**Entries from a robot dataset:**
◇ ◇ ◇ ◇

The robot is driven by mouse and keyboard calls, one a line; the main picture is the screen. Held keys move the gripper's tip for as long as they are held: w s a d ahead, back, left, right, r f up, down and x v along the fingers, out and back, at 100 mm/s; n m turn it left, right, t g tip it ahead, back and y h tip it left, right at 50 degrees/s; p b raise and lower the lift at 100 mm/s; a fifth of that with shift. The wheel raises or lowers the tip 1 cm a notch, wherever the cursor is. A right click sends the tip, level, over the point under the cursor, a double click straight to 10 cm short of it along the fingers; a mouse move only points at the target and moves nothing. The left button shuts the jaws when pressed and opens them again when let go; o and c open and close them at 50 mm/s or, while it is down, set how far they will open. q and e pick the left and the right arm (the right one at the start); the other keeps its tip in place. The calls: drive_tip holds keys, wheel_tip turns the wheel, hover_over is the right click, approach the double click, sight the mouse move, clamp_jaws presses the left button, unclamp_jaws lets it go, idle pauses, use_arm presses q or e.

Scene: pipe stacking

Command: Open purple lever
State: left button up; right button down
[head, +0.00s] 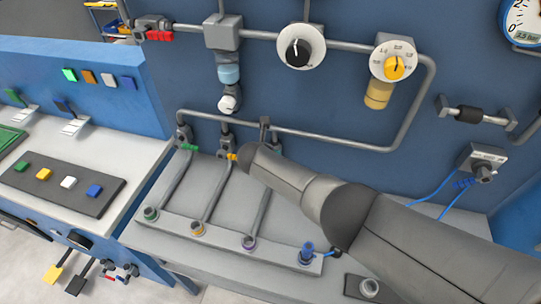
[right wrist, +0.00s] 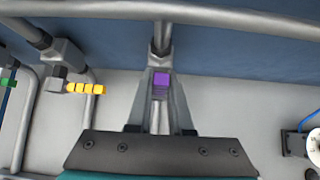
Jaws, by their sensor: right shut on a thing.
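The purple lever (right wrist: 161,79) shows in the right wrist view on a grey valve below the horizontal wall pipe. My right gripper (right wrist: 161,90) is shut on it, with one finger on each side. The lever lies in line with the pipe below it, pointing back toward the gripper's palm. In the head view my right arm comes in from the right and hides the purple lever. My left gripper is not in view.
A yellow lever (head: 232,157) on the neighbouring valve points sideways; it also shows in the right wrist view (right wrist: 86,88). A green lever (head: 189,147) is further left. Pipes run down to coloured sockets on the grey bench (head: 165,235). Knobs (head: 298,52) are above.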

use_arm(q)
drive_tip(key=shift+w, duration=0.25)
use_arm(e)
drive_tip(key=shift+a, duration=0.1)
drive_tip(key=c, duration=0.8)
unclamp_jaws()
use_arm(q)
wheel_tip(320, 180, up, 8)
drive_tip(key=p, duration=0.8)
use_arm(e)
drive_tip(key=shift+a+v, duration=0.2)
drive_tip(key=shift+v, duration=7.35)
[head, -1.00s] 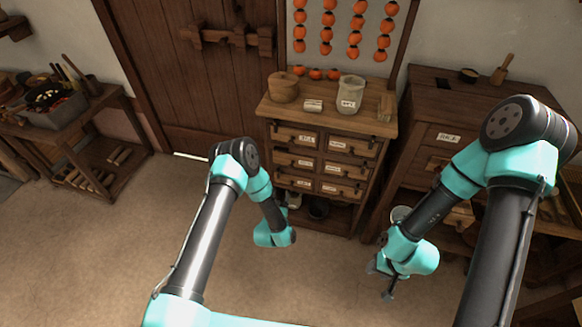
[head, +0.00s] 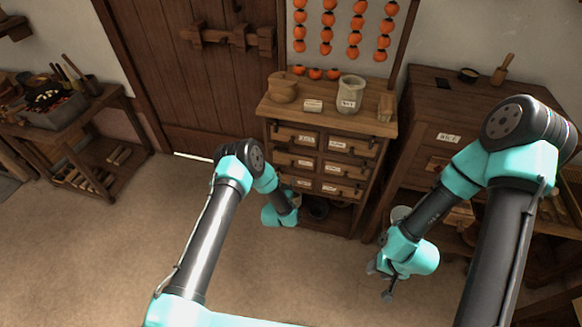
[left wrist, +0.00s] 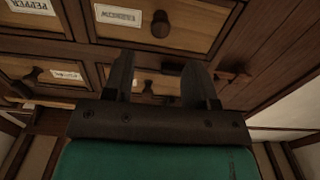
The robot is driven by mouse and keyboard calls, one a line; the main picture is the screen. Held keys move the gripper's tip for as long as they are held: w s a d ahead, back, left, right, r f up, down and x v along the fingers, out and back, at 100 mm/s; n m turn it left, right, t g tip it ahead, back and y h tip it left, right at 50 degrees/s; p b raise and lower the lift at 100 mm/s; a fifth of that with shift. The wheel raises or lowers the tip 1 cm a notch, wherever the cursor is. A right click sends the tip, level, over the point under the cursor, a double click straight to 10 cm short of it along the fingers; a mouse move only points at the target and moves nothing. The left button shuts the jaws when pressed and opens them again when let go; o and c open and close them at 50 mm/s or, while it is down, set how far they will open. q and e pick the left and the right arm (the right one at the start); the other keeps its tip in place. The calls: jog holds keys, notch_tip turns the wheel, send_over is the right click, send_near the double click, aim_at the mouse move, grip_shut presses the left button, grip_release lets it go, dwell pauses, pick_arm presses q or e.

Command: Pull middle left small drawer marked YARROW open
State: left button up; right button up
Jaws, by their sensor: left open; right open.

◇ ◇ ◇ ◇

**Exercise prompt:** Find the line that contains "Command: Pull middle". Repeat it and every line after it, exactly as written, up to and including the last line of the records above.

**Answer to the problem:**
Command: Pull middle left small drawer marked YARROW open
State: left button up; right button up
Jaws, by their sensor: left open; right open.

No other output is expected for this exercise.